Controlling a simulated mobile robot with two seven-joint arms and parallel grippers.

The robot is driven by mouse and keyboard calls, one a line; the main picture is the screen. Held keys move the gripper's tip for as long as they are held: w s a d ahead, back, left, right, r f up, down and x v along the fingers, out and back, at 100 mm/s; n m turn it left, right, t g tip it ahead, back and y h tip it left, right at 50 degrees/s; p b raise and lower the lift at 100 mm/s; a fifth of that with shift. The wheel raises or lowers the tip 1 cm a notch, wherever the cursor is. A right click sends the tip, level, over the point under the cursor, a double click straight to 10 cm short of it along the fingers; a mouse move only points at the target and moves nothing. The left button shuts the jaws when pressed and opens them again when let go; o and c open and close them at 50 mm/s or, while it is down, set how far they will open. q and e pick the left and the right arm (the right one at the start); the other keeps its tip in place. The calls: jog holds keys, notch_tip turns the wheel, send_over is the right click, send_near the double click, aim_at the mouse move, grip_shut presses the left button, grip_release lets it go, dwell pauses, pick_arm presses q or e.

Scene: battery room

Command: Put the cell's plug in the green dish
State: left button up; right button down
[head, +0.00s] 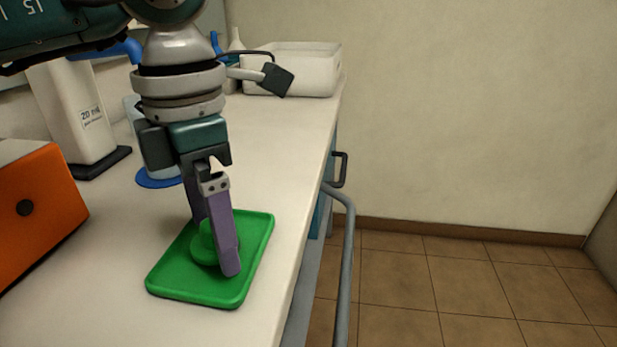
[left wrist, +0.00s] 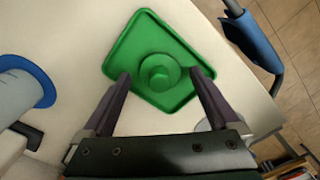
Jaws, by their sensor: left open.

____

▶ [THE PROBLEM]
Copy the material above exactly and drop the pictures.

▶ [ANSWER FOR THE TASK]
Controlling a simulated mobile robot with two seven-joint arms and parallel grippers.

The robot is driven by mouse and keyboard calls, one a line; the main picture is the screen. Held keys move the gripper's tip for as long as they are held: w s a d ahead, back, left, right, r f up, down and x v along the fingers, out and back, at 100 mm/s; n m turn it left, right, t g tip it ahead, back and y h tip it left, right at 50 degrees/s; p b raise and lower the lift at 100 mm/s; a fifth of that with shift. The wheel raises or lowers the tip 1 cm a notch, wherever the cursor is. A right click sends the tip, level, over the point under the cursor, a double click straight to 10 cm short of it along the fingers; a mouse move only points at the target and moves nothing. The left button shuts the jaws when pressed and opens them again when let go; o and c open and close them at 50 mm/s or, while it is down, set how far they will open. q and e pick the left and the right arm (the right one at the start); the other keeps its tip in place. The calls: jog holds keys, notch_tip turns the wheel, send_over is the right click, send_near the double click, aim_at the mouse move, grip_shut presses the left button, grip_release lets it go, dwell pauses, pick_arm presses q or e.

Scene: battery room

Command: Put the cell's plug in the green dish
State: left button up; right button down
[head, +0.00s] 
[left wrist, +0.00s] 
Jaws, by their sensor: left open.

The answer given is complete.